Given that autumn people are defined in the previous paragraph as having worms ticking in their heads, being from dust, and sifting the human storm for souls, we get that autumn people are bad people. Evil, even. Mr. Halloway suggests here that we're all sometimes a little evil.

Quote #5

[Charles Halloway]: "You don't have to stay foolish and you don't have to be wrong, evil, sinful, whatever you want to call it. There's more than three or four choices." (39.6)

Goodness or evilness is presented as a choice in Something Wicked This Way Comes. Try finding other passages that elaborate on this theme.

Quote #6

[Charles Halloway]: "They, that Dark fellow and his friends don't hold all the cards, I could tell that today, at the cigar store. I'm afraid of him but, I could see, he was afraid of me. So there's fear on both sides." (39.6)

Goodness has its own weapons; we see that both sides of the battle are actually able to utilize fear to get at the enemy.

Quote #7

"Have I said anything I started out to say about being good? God, I don't know. A stranger is shot in the street, you hardly move to help. But if, half an hour before, you spent just ten minutes with the fellow and knew a little bit about him and his family, you might just jump in front of his killer and try to stop it. Really knowing is good. Not knowing, or refusing to know, is bad, or amoral, at least. You can't act if you don't know." (39.22)

Will's father seems to be saying that community and friendship is good and can help prevent evil. Try thinking about this in the context of Will and Jim's relationship.

Quote #8

Jim was at the window now, looking out across the town to the far black tents and the calliope that played by the turning of the world in the night.

"Is it bad?" he asked.

"Bad?" cried Will, angrily. "Bad! You ask that?"

"Calmly," said Will's father. "A good question. Part of that show looks just great. But the old saying really applies: you can't get something for nothing." (39.23-39.26)

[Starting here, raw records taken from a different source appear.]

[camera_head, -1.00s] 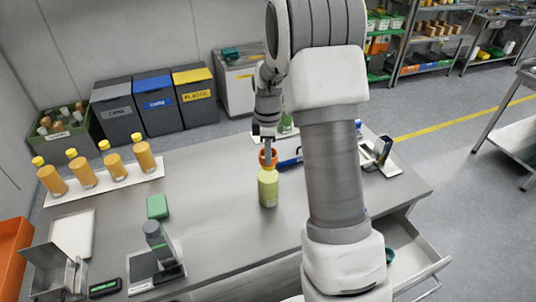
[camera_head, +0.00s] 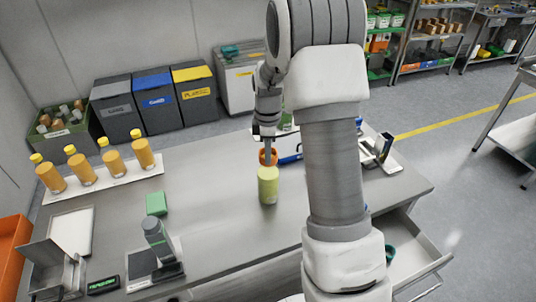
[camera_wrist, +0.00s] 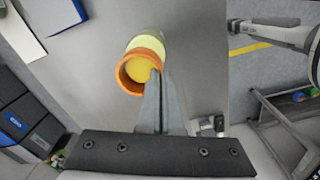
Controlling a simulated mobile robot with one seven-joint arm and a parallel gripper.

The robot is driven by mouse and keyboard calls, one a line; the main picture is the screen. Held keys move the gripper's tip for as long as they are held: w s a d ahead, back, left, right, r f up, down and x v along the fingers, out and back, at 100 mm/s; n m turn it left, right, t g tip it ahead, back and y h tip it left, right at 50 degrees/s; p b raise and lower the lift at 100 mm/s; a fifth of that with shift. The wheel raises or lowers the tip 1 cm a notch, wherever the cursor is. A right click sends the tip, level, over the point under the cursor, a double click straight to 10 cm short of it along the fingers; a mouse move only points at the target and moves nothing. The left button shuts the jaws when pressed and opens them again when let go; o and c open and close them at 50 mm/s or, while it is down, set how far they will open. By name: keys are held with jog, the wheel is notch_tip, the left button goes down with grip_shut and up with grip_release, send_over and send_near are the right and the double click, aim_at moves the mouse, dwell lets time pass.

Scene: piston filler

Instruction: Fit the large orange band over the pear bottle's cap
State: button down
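The pear bottle (camera_head: 268,187), pale yellow-green, stands upright on the steel table in the head view. The large orange band (camera_head: 267,157) is at its top; in the wrist view the band (camera_wrist: 126,82) shows the yellow cap (camera_wrist: 140,69) through its opening, with the bottle (camera_wrist: 150,43) behind. I cannot tell whether the band surrounds the cap or is just above it. My gripper (camera_wrist: 154,78) points down above the bottle, its fingers close together on the band's wall at one side. The fingertips are partly hidden by the band.
Several amber bottles (camera_head: 112,163) stand on a white board at the left. A green block (camera_head: 156,204) and a grey device (camera_head: 160,245) are front left. A blue case (camera_head: 290,160) lies behind the bottle, and a phone stand (camera_head: 383,150) is to the right. An open drawer (camera_head: 415,255) is front right.

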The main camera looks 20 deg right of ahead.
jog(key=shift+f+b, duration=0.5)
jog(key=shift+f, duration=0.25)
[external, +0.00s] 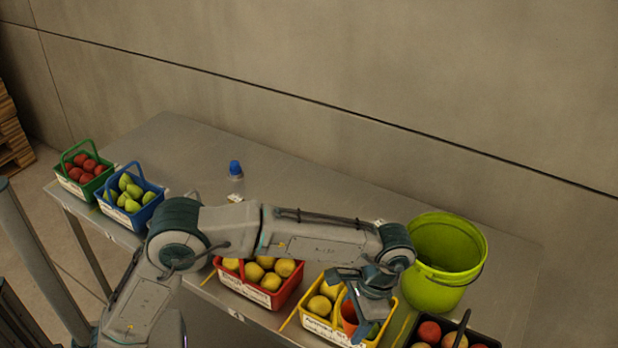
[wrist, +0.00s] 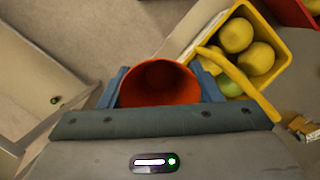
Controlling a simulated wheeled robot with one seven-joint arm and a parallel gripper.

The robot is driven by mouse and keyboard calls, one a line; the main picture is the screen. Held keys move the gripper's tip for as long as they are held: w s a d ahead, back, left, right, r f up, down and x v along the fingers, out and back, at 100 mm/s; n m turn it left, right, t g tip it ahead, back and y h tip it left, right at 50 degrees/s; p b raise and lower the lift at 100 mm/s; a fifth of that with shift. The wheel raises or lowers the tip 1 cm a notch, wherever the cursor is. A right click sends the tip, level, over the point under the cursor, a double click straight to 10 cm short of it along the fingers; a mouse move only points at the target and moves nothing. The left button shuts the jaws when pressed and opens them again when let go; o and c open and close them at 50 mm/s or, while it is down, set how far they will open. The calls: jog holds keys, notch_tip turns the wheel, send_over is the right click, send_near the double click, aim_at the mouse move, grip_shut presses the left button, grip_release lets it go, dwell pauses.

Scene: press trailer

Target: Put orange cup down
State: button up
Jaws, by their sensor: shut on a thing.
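The orange cup (wrist: 158,84) is in my gripper (wrist: 160,92), between the two blue fingers in the wrist view. Its open mouth faces the camera, and its inside looks empty. In the external view the cup (external: 349,314) shows as a small orange patch beside my gripper (external: 364,312), in front of the yellow basket at the table's front edge. My gripper is shut on the cup. In the wrist view the floor shows beyond the cup. The cup's base is hidden.
The yellow basket (wrist: 193,45) of yellow fruit is close by on the right. A red basket (external: 296,296), a dark crate (external: 484,335) and a lime bucket (external: 447,263) stand on the table. A bottle (external: 235,178) stands further back. The table's back middle (external: 310,195) is clear.

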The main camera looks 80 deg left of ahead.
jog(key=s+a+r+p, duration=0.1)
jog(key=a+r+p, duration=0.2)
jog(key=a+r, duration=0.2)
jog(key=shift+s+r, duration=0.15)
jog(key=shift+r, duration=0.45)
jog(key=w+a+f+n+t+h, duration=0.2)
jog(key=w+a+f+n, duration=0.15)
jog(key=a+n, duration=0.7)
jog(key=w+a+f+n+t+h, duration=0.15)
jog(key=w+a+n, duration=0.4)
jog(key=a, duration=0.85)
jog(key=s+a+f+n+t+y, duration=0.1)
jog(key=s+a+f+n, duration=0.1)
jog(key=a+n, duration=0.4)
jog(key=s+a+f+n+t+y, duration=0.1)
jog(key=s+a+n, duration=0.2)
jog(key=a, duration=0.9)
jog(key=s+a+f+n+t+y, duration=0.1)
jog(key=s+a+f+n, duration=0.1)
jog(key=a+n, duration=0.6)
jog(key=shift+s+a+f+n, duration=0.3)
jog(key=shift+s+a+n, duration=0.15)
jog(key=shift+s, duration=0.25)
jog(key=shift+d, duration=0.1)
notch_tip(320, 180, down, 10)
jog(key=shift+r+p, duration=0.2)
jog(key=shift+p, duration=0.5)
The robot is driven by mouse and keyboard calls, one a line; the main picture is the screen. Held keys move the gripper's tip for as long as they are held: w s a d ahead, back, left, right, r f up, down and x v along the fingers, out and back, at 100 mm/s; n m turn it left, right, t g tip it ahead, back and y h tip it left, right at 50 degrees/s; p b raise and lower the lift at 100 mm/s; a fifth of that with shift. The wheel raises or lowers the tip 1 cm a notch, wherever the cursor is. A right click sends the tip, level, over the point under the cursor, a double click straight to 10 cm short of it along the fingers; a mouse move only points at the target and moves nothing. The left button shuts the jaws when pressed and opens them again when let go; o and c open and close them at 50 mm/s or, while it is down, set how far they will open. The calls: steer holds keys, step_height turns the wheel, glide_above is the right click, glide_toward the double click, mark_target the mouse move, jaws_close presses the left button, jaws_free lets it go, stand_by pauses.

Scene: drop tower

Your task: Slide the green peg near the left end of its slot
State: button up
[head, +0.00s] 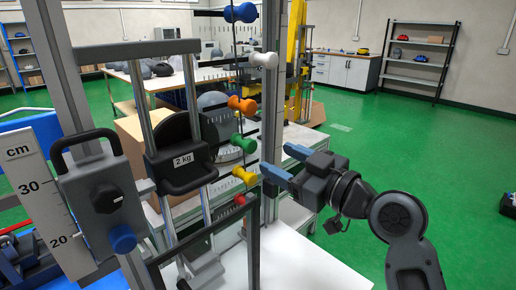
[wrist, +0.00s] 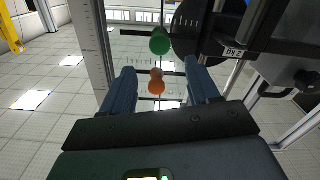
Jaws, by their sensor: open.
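The green peg (head: 243,143) sticks out of a slot in the panel on the tower, between the orange peg (head: 242,104) above and the yellow peg (head: 246,176) below. In the wrist view, which is upside down, the green peg (wrist: 160,42) is beyond my fingertips and the orange peg (wrist: 156,82) appears nearer, in the gap between the fingers. My gripper (head: 279,161) is open with blue fingers, to the right of the green and yellow pegs in the head view. It holds nothing. The green peg's place along its slot is hard to tell.
A black 2 kg weight (head: 183,160) hangs on rails left of the pegs. A white peg (head: 264,60), a blue peg (head: 240,12) and a red peg (head: 240,200) are on the same panel. A grey upright post (head: 272,110) stands close to my fingers. The right side is free.

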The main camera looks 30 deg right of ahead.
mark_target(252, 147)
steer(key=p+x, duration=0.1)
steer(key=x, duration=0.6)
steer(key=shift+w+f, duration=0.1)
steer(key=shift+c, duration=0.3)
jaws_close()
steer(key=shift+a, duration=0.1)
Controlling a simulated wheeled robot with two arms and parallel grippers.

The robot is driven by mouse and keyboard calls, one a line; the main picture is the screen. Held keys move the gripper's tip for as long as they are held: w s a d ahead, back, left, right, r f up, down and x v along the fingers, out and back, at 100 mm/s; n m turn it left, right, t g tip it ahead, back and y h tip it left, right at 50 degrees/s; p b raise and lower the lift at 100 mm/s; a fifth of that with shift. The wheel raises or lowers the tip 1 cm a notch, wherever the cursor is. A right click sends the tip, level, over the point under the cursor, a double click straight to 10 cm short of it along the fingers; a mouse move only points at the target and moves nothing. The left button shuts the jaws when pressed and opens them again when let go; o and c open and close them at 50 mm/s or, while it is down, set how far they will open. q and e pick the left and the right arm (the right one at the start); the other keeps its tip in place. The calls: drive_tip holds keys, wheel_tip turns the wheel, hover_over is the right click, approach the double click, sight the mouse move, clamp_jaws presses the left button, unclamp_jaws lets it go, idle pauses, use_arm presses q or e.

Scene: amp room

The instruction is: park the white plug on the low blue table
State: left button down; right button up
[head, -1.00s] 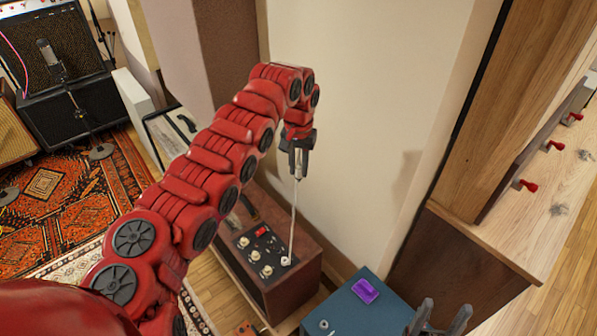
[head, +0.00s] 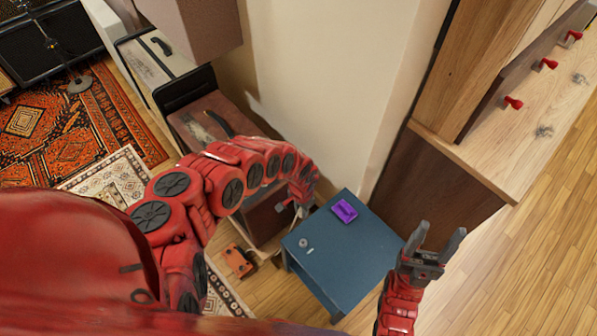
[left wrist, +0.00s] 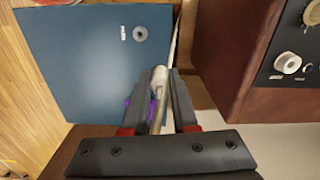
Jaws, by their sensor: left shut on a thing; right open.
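My left gripper (head: 297,207) is low beside the back-left edge of the low blue table (head: 335,268). In the left wrist view its fingers (left wrist: 160,95) are shut on the white plug (left wrist: 159,76), a pale slim cylinder. The blue table (left wrist: 75,70) fills the upper left of that view, beyond the fingers. In the head view the plug cannot be made out at the left gripper. My right gripper (head: 436,245) is open and empty, its fingers pointing up, right of the table.
A purple block (head: 344,210) and a small grey ring (head: 303,242) lie on the blue table; its front is bare. The brown amp (left wrist: 235,60) with knobs stands close by. An orange pedal (head: 238,260) is on the floor. A wooden counter (head: 490,165) stands right.

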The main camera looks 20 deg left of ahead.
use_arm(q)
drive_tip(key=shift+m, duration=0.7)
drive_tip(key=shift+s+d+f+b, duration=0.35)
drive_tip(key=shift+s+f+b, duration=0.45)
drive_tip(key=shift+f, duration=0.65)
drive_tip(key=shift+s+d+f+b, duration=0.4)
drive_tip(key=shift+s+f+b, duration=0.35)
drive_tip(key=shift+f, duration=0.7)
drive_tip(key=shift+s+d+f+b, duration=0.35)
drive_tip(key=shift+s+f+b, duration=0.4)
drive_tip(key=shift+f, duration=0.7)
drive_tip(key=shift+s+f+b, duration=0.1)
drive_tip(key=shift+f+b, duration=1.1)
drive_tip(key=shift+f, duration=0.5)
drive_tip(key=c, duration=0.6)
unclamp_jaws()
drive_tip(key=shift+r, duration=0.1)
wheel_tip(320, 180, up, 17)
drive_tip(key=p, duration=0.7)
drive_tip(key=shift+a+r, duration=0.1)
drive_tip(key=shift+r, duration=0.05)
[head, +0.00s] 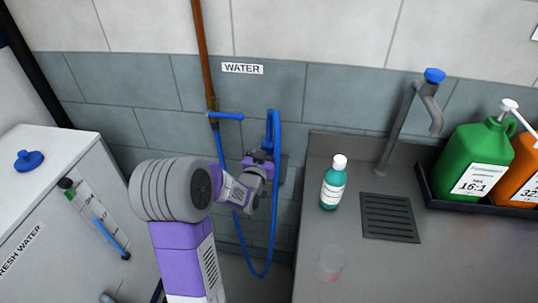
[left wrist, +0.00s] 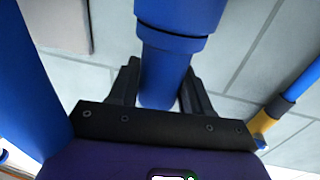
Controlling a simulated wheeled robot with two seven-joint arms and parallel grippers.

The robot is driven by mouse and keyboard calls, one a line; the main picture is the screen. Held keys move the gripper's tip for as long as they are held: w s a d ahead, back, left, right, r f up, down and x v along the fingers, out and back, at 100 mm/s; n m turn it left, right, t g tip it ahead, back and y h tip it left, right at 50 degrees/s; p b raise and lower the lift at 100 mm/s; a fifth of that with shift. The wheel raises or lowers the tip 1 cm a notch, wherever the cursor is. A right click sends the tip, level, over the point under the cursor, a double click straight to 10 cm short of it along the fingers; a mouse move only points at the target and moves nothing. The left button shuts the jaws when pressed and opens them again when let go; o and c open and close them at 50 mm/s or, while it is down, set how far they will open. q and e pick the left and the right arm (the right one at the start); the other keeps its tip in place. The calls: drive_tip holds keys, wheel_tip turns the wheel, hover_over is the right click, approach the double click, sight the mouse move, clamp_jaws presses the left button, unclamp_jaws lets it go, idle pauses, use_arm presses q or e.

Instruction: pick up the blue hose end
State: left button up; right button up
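The blue hose (head: 273,190) runs down from the tap by the wall, hangs in a loop and rises to its thicker blue end (head: 268,129). The hose end hangs upright on the wall. My left gripper (head: 261,158) is at the lower part of this end. In the left wrist view the blue end (left wrist: 165,75) lies between the two dark fingers of my left gripper (left wrist: 163,88), with no gap visible on either side, so they look shut on it. My right gripper is in neither view.
A blue-handled tap (head: 226,116) on a copper pipe is left of the hose end. The grey counter (head: 340,250) at right holds a teal bottle (head: 333,185), a clear cup (head: 330,263) and a faucet (head: 400,125). A white cabinet (head: 60,170) stands at left.

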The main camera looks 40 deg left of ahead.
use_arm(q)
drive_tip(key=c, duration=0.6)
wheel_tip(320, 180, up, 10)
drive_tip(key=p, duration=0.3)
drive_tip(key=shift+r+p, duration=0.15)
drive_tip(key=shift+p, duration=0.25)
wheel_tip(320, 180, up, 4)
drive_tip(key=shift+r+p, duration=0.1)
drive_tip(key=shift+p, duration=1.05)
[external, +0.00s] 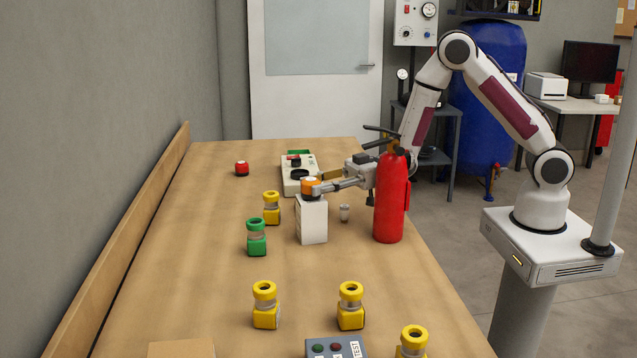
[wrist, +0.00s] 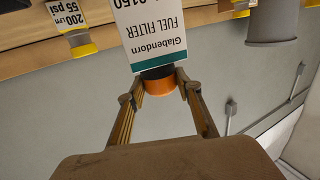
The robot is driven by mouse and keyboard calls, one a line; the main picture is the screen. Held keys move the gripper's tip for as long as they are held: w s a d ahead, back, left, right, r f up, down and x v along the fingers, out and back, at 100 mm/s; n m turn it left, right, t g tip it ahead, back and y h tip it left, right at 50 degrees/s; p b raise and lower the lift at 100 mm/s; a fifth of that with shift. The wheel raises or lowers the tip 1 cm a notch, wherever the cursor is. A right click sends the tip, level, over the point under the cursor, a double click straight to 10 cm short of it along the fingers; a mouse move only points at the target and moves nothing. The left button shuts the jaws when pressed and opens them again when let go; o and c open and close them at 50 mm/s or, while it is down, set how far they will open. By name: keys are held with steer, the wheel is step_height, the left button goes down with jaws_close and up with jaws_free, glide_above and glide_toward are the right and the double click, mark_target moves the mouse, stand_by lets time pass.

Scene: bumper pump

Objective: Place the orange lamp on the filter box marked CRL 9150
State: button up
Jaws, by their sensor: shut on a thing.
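The orange lamp (external: 310,187) is at the top of the white filter box (external: 312,220) in the external view. My gripper (external: 316,188) is shut on the lamp, reaching in from the right. In the wrist view the orange lamp (wrist: 158,84) sits between the fingertips of my gripper (wrist: 160,84), against the top end of the filter box (wrist: 152,35). The box label reads "Glabendorn FUEL FILTER", and the number is partly cut off, ending in "9150". Whether the lamp's full weight rests on the box cannot be told.
A red fire extinguisher (external: 390,200) stands close to the right of the box, beside my arm. Yellow (external: 271,208) and green (external: 256,238) fittings stand to the left. A red lamp (external: 241,168) and a control box (external: 300,178) are farther back.

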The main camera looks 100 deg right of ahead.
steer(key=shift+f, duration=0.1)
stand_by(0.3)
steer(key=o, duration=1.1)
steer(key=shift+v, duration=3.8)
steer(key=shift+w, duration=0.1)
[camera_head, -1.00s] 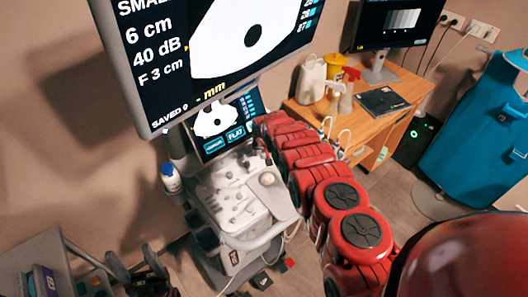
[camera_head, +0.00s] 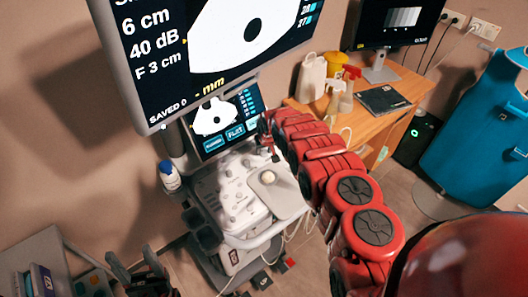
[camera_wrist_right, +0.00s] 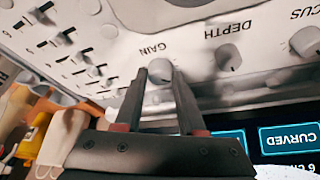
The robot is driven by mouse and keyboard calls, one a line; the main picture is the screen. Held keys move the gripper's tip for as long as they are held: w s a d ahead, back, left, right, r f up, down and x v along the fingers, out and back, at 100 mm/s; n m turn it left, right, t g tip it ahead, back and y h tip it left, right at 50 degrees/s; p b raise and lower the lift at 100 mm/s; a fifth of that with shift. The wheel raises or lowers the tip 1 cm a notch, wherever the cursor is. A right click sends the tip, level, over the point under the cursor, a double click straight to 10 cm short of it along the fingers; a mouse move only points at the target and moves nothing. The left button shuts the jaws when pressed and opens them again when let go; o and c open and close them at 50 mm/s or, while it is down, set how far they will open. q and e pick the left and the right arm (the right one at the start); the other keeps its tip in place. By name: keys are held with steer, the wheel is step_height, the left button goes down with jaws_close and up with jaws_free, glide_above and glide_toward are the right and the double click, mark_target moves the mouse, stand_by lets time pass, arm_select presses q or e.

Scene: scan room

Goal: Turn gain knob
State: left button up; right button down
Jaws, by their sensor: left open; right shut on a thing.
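The gain knob (camera_wrist_right: 160,73) is a small pale round knob by the "GAIN" label in the right wrist view. My right gripper (camera_wrist_right: 159,79) has its two dark fingers on either side of the knob and is shut on it. In the head view my right gripper (camera_head: 268,150) is at the back of the grey ultrasound console (camera_head: 232,192), below the small screen; the knob cannot be made out there. My left gripper (camera_head: 137,270) is open and empty at the lower left, away from the console.
The depth knob (camera_wrist_right: 228,57) and focus knob (camera_wrist_right: 305,41) sit beside the gain knob, with several sliders on the other side. The touch screen (camera_head: 223,122) and large monitor (camera_head: 225,45) rise behind the console. A wooden desk (camera_head: 415,88) is at the right.

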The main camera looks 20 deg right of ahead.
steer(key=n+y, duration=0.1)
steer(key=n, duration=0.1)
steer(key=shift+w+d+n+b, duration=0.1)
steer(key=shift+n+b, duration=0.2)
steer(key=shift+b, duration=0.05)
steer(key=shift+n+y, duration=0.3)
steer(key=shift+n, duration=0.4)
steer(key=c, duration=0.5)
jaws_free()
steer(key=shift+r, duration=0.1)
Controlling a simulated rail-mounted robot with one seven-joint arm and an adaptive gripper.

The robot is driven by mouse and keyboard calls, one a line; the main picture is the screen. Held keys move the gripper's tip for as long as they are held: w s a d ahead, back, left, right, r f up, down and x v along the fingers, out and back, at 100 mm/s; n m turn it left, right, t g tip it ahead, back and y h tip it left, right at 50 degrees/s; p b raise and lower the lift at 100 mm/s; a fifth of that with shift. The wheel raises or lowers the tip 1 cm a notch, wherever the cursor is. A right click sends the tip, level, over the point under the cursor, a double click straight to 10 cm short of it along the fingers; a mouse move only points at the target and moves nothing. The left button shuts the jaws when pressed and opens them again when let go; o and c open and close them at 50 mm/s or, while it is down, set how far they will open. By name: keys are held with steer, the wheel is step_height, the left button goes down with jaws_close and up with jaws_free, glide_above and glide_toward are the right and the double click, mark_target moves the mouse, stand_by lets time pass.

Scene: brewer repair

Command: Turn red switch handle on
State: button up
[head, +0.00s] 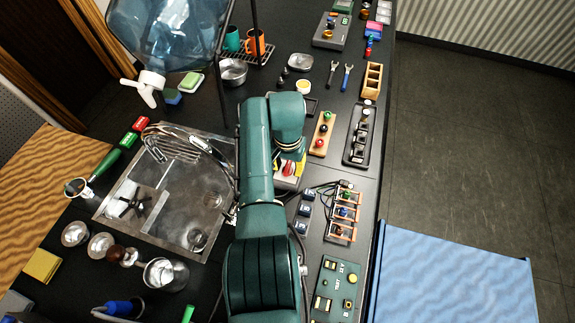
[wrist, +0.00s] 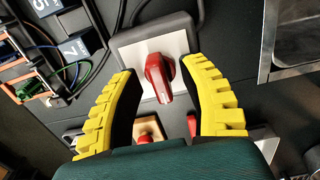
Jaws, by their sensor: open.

This is a great passage for illustrating where our three heroes stand on the question of the carousel's evil. Jim is attracted to the carnival, Will is unequivocally against it, and Will's father sees the carnival's complexity.

Quote #9

[Charles Halloway]: "All the meanness we harbor, they borrow in redoubled spades. They're a billion times itchier for pain, sorrow, and sickness than the average man. We salt our lives with other people's sins. Our flesh to us tastes sweet. But the carnival doesn't care if it stinks by moonlight instead of sun, so long as it gorges on fear and pain. That's the fuel, the vapor that spins the carousel, the raw stuffs of terror, the excruciating agony of guilt, the scream from real or imagined wounds." (39.36)

The carnival draws its evil power from the evil and pain that already exists in the world. What does it mean, then, that the carnival has been "defeated" at the end of the novel?

Quote #10

"And Will?" said Mr. Dark. "Let's ride him back and back, eh? Make him a babe in arms, a babe for the Dwarf to carry like a clown-child, roundabout in parades, every day for the next fifty years, would you like that, Will? To be a babe forever?" (45.34)

Look at the way Bradbury characterizes Mr. Dark – there's no room for ambiguity in his character. While we may question the complicated nature of several characters in this novel, Mr. Dark seems to be the only pure, unadulterated force of evil in the text.

Quote #11

He gathered the boy somewhat closer and thought, Evil has only the power that we give it. I give you nothing. I take back. Starve. Starve. Starve.

The two matchstick lights in the boy's affrighted eyes blew out. (52.49-52.50)

This passage suggests that we have control over whether or not evil affects us. This is a good way to think about the carnival – we may all be tempted, but we have control over whether the evil will snare us.